Shahar Solomianik

Since Twitter allows only 140 characters…

Archive for June 2009

What is Quality Content?

with 28 comments

I recently pitched Triond to a founder of another web company. As usual, I started by explaining the problem that Triond solves. When I got to the part where I’m stressing that out of 133 million tracked blogs, only about 7 millions are really active, my listener replied with – “and that’s 7 million too many… I bet you too get a lot of rubbish submissions…”

Apparently, He didn’t highly appreciate the quality of user generated content. This made me think (again) about the question of what quality content is, especially in regards to user generated content.

User generated content is very disruptive to the standard perception of content quality. Just up until a few years ago, most of us were used to consume only content that was produced by professional editorial systems. Whether on TV, newspapers, books or even the internet in its infant years, the content that end users consumed was filtered out and edited by professionals that were implementing a somewhat narrow range of methodologies to their work. The limits were very clear and very accurately defined, and the result was a very unified style and spirit of content across all platforms.

The question of whether a content you were exposed to was a quality one never rose in those times. It was clear that if the content is out there, then it is of at least a minimal quality, otherwise – it wouldn’t have been there. The only thing that was left for the consumers to do in regards to evaluating content quality was to fine tune their consumption standards within a very narrow spectrum. The brand under which the content was published became the content’s seal of quality, and acting as the gate keepers of our content world, professional producers and editors made our content consuming experience safe and secure.

They did, however, narrowed our choice tremendously.

What user generated content did, was allowing anyone with content creation aspirations to walk pass the gate keepers and have their content out there, proposed to end users for consumption. Without the gate keepers, everything suddenly became legitimate, and the filtering mission was handed over to the consumers themselves. Having no training at all at content quality evaluation, confused consumers needed to either avoid user generated content at all, develop a sharp quality sense of their own, or – start relying on the innovative tools that started to appear in order to help measure content quality.

Those came in many forms, starting with the very basic Google’s PageRank algorithm that measured quality by numbers of incoming links, continuing with social bookmarking sites like del.icio.us that measured quality as number of people’s bookmarks and later on with social voting sites like digg, reddit and stumbleupon that simply let the crowd push what they consider as quality content to the top.

Engagement volume, expressed by the number of comments or ratings for a unit of content became another measurement for quality, and the latest trend is that people are becoming a content seal of quality themselves, simply by recommending content to their friends and followers using Facebook and Twitter.

If you stick to the traditional methods of content quality measurement, you would probably miss all of these posts. Are these content items of low quality? I’m not sure how a traditional editor would answer that. I’m sure though, that if you ask the hundreds of thousands of viewers of these articles or the thousands of the engaged people who took the time to comment or click ‘I Like It’, they would say “no.”

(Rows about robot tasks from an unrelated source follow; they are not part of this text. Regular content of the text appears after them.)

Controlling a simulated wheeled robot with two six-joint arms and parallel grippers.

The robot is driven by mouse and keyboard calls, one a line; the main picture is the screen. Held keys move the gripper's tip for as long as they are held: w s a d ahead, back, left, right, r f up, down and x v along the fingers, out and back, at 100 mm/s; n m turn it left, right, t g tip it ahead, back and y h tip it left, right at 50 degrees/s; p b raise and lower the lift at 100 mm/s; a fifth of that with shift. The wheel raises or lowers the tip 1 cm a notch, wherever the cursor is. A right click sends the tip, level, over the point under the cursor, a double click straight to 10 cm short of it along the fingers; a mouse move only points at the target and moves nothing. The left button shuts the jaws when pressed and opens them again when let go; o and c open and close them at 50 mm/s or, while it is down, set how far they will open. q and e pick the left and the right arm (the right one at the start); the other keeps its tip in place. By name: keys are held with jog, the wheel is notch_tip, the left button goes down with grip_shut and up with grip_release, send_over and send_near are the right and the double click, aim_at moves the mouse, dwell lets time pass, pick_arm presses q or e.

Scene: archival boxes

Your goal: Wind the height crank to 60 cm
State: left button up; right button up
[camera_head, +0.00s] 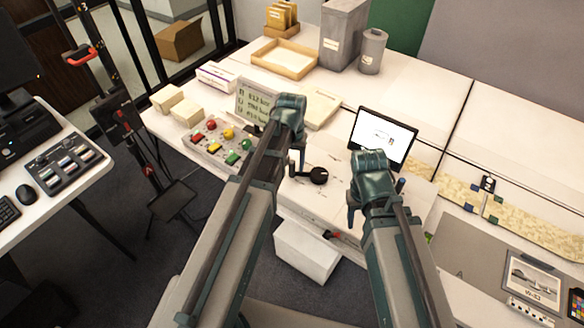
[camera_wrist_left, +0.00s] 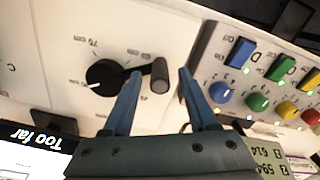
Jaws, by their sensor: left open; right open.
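The height crank is a black round knob (camera_head: 318,175) on the white console panel, with a grey handle post beside it. In the left wrist view the crank knob (camera_wrist_left: 105,77) has a white pointer mark, and printed cm labels surround it; "75 cm" is legible, others are unclear. The grey handle (camera_wrist_left: 159,75) stands between the fingertips of my open left gripper (camera_wrist_left: 161,71); I cannot tell whether they touch it. In the head view my left gripper (camera_head: 297,165) is just left of the knob. My right gripper (camera_head: 353,212) hangs empty at the right of the knob.
A control box with coloured buttons and knobs (camera_head: 218,142) sits left of the crank. A numeric display (camera_head: 256,103) stands behind it.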

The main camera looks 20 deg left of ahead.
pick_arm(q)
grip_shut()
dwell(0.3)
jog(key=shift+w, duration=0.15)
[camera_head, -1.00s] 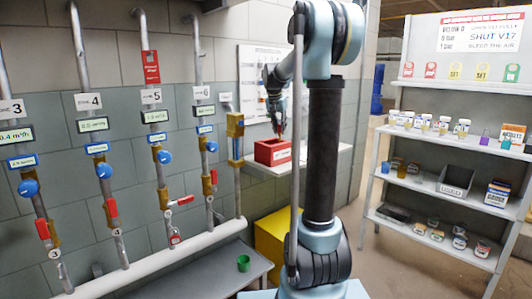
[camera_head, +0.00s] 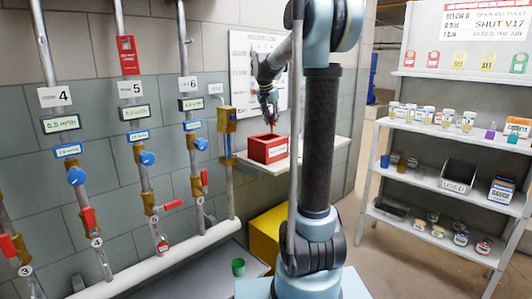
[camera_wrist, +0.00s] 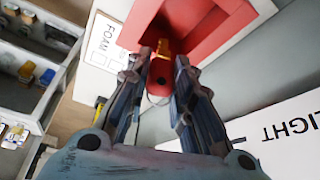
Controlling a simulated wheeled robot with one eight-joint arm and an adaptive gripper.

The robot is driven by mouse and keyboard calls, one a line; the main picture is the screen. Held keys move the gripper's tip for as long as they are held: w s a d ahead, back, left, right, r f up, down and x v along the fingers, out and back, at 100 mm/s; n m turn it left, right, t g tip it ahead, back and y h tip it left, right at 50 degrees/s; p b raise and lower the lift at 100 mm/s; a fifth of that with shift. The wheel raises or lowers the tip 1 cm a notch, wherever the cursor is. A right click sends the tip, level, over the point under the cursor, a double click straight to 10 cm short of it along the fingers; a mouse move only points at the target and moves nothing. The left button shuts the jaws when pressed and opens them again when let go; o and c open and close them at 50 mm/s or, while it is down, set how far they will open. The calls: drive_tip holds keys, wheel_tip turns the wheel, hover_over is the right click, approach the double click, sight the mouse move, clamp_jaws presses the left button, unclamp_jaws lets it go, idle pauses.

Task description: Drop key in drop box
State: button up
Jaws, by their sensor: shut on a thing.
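The red drop box (camera_head: 265,151) sits on the white wall shelf at the centre of the head view. In the wrist view its red rim (camera_wrist: 238,14) and dark inside fill the top. My gripper (camera_head: 271,122) points down just above the box. In the wrist view my gripper (camera_wrist: 165,62) is shut on the key (camera_wrist: 160,78), which shows as a red piece with a brass-coloured part near the fingertips. The key's end overlaps the box in this view. I cannot tell whether the key is below the rim.
Pipes with valves and gauges line the left wall, with a red tag (camera_head: 127,55) on one. A yellow bin (camera_head: 266,236) and a green cup (camera_head: 238,267) are below. A shelf rack (camera_head: 450,185) with jars stands right. A board hangs behind my arm.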

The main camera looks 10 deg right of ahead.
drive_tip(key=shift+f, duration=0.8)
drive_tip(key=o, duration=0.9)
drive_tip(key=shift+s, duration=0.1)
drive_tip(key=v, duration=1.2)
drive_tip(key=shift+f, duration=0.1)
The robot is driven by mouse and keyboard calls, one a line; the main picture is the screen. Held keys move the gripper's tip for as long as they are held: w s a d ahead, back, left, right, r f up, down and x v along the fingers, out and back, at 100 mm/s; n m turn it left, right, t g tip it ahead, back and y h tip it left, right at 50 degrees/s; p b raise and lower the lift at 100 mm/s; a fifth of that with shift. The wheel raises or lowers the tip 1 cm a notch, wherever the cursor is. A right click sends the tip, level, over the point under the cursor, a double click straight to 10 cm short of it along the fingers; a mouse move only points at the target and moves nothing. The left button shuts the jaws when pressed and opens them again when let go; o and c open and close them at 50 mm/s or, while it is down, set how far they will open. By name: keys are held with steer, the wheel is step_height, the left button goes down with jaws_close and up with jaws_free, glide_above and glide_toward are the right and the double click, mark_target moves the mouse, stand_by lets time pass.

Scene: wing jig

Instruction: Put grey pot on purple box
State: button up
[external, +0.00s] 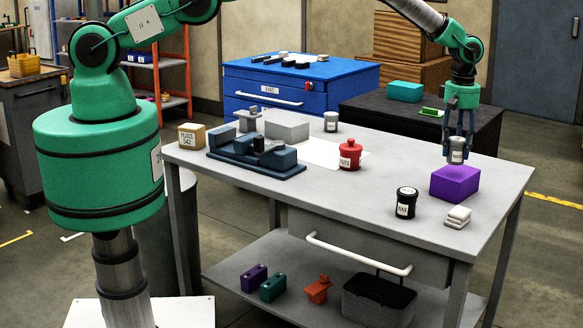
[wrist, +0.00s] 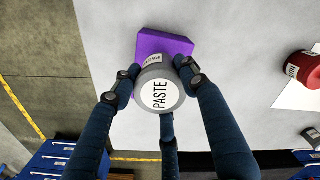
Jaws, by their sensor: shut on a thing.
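A grey pot (external: 457,150) with a white label is between the fingers of my gripper (external: 459,154), which is shut on it. In the wrist view the pot's lid (wrist: 160,94) reads PASTE, and the fingers press around its sides. The purple box (external: 455,184) lies on the right part of the grey table. The pot is upright over the box's far part; whether its base touches the box top I cannot tell. In the wrist view the purple box (wrist: 163,42) shows behind the pot, which hides part of it.
A black jar (external: 406,202) and stacked white pieces (external: 458,216) stand close to the purple box. A red pot (external: 350,154), another grey pot (external: 331,121) and a dark blue fixture (external: 255,160) are farther left. The table's right edge is near the box.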

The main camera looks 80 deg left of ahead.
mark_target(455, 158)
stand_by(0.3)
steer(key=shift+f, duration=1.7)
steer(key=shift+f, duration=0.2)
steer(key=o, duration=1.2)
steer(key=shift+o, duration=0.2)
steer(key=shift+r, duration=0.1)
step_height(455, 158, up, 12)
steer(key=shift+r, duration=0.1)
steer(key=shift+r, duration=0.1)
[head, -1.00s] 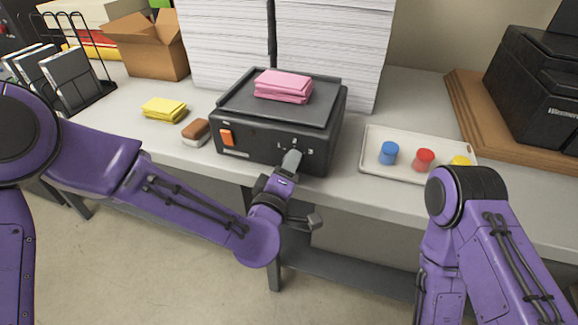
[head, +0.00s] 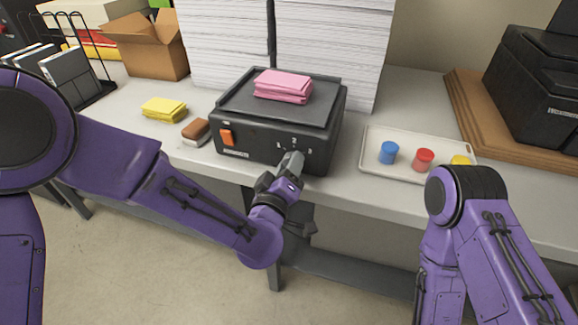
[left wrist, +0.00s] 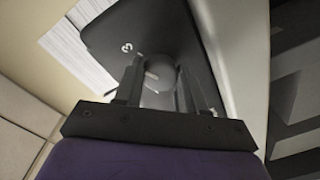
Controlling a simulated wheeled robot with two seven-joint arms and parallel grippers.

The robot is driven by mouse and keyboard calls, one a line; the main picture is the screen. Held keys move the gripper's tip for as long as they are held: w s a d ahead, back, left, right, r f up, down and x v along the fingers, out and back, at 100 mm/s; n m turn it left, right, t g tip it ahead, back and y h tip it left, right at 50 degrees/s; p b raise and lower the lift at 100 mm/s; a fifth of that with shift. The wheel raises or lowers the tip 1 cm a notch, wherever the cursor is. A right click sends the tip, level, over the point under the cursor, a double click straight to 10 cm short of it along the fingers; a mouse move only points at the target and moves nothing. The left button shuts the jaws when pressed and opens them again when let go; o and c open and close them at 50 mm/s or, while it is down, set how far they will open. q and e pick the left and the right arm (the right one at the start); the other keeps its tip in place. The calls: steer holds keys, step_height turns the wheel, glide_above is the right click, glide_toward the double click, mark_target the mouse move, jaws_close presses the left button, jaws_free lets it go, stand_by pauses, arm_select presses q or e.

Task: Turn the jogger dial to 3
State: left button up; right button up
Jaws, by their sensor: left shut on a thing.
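The jogger (head: 262,143) is a black box with a tilted tray top, standing on the grey bench. Its front panel has an orange switch (head: 227,137) at the left and white dial numbers at the right. My left gripper (head: 291,160) is at the right part of that panel. In the left wrist view the round grey dial (left wrist: 158,76) sits between the two fingers (left wrist: 160,85), which are shut on it. A short pale pointer mark shows on the dial, and a "3" shows above and left of it. The head view hides the dial behind my gripper. My right gripper is out of view.
Pink paper (head: 283,86) lies on the jogger's tray. Yellow paper (head: 164,109) and a brown-and-white block (head: 196,131) lie to its left. A tray (head: 372,171) with blue, red and yellow pieces is to the right. Tall paper stacks (head: 335,50) stand behind.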

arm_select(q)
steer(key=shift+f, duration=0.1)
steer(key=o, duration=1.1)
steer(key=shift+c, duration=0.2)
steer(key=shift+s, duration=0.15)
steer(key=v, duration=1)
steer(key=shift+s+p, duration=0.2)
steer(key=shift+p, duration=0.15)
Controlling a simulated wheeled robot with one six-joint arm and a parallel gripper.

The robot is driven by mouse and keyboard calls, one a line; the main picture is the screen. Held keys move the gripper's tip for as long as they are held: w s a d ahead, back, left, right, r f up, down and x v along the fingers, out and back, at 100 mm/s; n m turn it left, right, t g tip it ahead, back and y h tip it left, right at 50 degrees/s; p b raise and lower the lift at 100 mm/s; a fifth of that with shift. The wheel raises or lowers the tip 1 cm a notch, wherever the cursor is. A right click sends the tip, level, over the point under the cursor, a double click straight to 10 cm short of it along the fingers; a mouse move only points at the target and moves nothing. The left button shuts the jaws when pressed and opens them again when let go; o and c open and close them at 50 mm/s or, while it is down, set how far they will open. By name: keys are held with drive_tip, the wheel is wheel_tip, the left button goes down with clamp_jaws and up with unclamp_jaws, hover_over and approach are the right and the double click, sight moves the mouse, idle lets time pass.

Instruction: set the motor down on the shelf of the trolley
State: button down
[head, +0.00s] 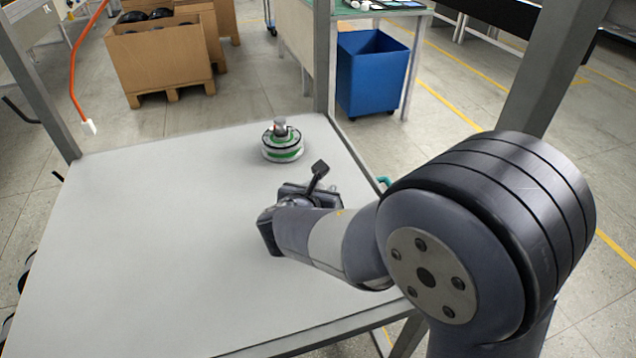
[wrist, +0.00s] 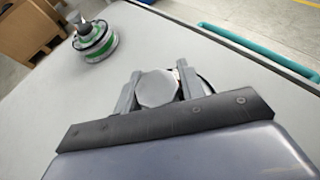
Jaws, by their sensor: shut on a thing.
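My gripper (wrist: 157,92) is shut on a grey, many-sided hub, which I take to be the top of the held motor (wrist: 155,88). A dark, pale-edged rim shows just right of the fingers; the rest of this motor is hidden. In the head view my gripper (head: 290,203) is over the right part of a pale grey flat top (head: 150,230) with metal corner posts, seemingly the trolley's shelf. I cannot tell whether the held motor touches it. A second motor (head: 283,145), with green bands and a grey hub, stands upright on the shelf beyond my gripper; it also shows in the wrist view (wrist: 95,42).
Grey posts (head: 323,60) rise at the shelf's corners. The left and front of the shelf are bare. Beyond it stand a cardboard box (head: 160,65) and a blue bin (head: 370,75). An orange cable (head: 75,70) hangs at the back left.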

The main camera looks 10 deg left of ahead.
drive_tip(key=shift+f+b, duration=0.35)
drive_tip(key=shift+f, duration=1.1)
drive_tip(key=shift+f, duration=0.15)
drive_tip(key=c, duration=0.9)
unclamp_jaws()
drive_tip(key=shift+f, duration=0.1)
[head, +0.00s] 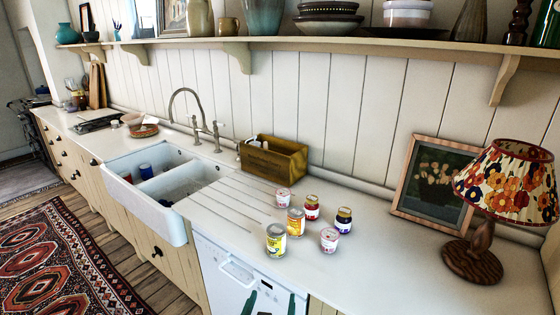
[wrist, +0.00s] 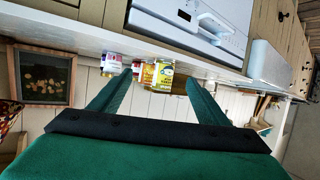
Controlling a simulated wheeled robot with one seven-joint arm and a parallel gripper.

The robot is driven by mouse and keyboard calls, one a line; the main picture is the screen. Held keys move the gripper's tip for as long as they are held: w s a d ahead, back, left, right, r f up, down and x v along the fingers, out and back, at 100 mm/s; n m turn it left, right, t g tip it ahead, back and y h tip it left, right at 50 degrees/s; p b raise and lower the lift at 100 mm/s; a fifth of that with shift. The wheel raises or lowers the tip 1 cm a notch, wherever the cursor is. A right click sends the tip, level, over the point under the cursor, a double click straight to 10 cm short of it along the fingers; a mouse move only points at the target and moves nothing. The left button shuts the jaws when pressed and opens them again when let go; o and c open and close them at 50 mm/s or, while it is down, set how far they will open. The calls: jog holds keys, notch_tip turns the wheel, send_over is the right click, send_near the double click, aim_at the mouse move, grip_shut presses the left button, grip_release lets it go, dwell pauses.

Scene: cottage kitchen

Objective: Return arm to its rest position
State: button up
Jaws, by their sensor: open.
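My gripper (head: 271,300) shows only as two green fingertips at the bottom edge of the head view, in front of the white dishwasher (head: 222,267). In the wrist view my gripper (wrist: 158,78) is open, its two green fingers spread with nothing held between them. That view is upside down. A yellow-labelled can (wrist: 157,76) and other small containers show beyond the fingers, on the counter and apart from them. Most of my arm is out of the head view.
Several small cans and jars, including a yellow can (head: 276,240), stand on the white counter (head: 370,270). A lamp (head: 508,185) and framed picture (head: 435,180) are at right. A wooden box (head: 273,160) and sink (head: 125,195) lie left. A shelf (head: 330,43) runs above.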

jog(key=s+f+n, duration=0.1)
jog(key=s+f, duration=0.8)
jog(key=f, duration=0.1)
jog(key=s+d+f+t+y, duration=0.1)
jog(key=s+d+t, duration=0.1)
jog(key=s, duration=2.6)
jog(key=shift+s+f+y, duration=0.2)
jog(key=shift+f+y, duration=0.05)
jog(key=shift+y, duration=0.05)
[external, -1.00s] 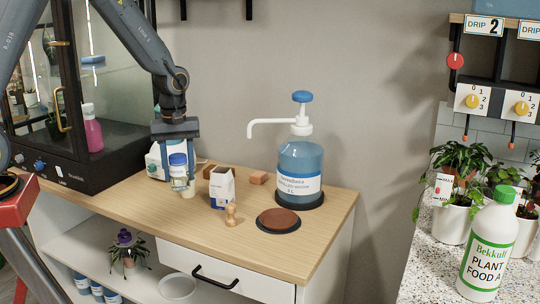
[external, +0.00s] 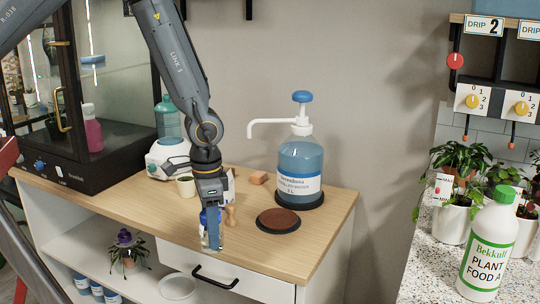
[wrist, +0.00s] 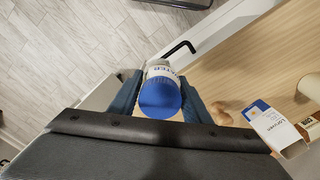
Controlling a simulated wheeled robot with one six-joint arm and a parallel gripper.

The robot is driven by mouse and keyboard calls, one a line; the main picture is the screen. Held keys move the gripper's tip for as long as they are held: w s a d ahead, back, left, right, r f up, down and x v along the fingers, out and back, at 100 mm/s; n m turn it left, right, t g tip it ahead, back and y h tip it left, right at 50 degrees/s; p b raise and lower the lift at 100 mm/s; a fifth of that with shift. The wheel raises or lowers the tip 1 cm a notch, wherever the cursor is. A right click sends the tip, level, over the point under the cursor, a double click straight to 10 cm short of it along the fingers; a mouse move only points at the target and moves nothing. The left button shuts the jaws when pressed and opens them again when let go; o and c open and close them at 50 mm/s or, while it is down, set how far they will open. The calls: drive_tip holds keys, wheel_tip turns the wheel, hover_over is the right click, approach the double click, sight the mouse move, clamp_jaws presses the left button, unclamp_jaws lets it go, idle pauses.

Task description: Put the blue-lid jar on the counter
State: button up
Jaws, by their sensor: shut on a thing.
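The blue-lid jar (external: 203,219), white-labelled, is in my gripper (external: 211,230) in the external view. It appears near the front edge of the wooden top (external: 290,245), partly hidden by the fingers. In the wrist view the round blue lid (wrist: 160,97) faces the camera between the two fingers of my gripper (wrist: 160,100), with the pale label beyond it. There the jar overlaps the cabinet's front edge; I cannot tell its height. A speckled counter (external: 425,270) lies at the far right, apart from my gripper.
A wooden figure (external: 230,215) and a carton (wrist: 273,125) stand close to my gripper. A blue pump bottle (external: 300,165) and a brown round mat (external: 278,219) are to the right. A plant food bottle (external: 488,245) and potted plants occupy the speckled counter.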

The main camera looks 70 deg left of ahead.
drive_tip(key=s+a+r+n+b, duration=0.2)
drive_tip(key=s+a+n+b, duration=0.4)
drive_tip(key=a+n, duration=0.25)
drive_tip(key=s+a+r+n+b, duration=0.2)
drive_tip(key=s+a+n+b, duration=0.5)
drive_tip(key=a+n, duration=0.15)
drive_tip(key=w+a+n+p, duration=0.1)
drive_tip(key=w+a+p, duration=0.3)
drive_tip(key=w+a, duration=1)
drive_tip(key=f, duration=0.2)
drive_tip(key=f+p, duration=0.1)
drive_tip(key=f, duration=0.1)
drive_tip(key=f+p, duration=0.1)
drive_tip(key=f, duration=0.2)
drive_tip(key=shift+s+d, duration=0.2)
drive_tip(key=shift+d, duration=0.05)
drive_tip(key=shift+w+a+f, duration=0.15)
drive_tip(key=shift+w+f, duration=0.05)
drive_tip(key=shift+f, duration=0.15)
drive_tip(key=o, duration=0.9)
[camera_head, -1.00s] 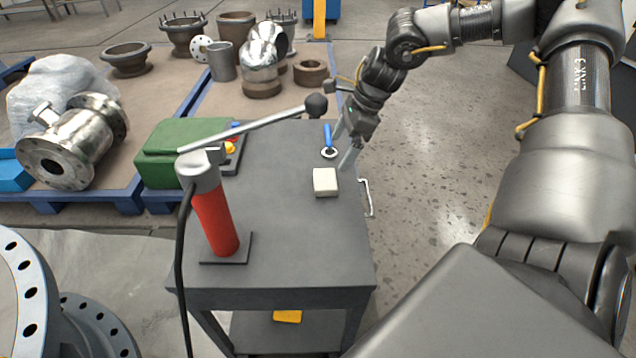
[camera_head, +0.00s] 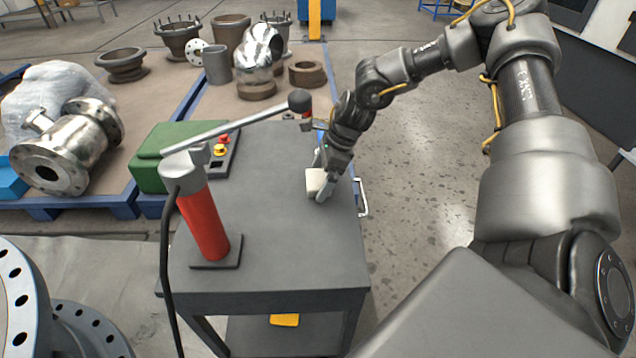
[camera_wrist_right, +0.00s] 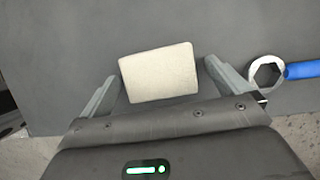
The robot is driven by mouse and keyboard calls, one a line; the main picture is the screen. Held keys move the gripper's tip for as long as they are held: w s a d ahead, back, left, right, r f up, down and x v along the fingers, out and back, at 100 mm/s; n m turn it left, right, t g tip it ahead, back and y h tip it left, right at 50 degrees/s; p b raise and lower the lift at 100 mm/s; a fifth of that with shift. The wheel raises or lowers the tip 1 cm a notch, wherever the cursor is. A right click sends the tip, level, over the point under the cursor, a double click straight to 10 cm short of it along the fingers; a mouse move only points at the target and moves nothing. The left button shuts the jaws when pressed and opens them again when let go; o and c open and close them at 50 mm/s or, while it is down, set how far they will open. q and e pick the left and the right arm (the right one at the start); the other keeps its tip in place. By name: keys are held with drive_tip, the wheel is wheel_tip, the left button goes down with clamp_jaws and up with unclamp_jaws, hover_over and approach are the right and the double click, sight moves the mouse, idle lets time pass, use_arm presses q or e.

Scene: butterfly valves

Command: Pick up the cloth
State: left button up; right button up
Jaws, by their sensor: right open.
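The cloth (camera_head: 314,182) is a small cream-white folded block lying on the dark grey cart top (camera_head: 270,235). It also shows in the right wrist view (camera_wrist_right: 158,73), slightly tilted. My right gripper (camera_head: 320,178) is open over the cloth. In the right wrist view its two fingers (camera_wrist_right: 160,80) stand on either side of the cloth, with gaps on both sides. In the head view the gripper partly covers the cloth. My left gripper is not in view.
A blue-handled ring wrench (camera_wrist_right: 265,75) lies right of the gripper. A red hand pump (camera_head: 205,225) with a long lever (camera_head: 225,133) stands on the cart's left. A button box (camera_head: 222,150) sits behind it. The front of the cart top is clear.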

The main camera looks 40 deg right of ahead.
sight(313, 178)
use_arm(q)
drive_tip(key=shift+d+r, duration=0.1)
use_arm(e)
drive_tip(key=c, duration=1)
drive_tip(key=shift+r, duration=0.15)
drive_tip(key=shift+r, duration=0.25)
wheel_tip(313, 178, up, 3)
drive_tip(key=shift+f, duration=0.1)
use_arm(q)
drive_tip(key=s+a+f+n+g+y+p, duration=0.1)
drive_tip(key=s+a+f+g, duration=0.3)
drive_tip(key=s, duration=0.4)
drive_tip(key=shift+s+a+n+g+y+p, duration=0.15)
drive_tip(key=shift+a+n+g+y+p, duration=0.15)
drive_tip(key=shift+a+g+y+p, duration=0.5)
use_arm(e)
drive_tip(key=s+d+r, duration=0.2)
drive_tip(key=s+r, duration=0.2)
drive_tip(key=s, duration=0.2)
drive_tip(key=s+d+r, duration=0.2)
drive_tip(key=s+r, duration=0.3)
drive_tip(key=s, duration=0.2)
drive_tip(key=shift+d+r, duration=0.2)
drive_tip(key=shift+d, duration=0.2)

The traditional method of evaluating content quality is not dead. It is still in use by the professional publications and it does a great work of quality assurance. It still acts as a seal of quality for a major portion of content consumption. It did, however, became just a single method, one out of many others used to measure content quality and it is becoming less relevant as more people are getting used to – and are more willing to – consume content whose quality is measured differently.

So what is quality content? I don’t think I can answer this question. Once there were editors whom you could ask and they would determine the content’s quality. Today, I don’t think any single person can actually provide an answer. You have to take the content out there and let the web decide for itself.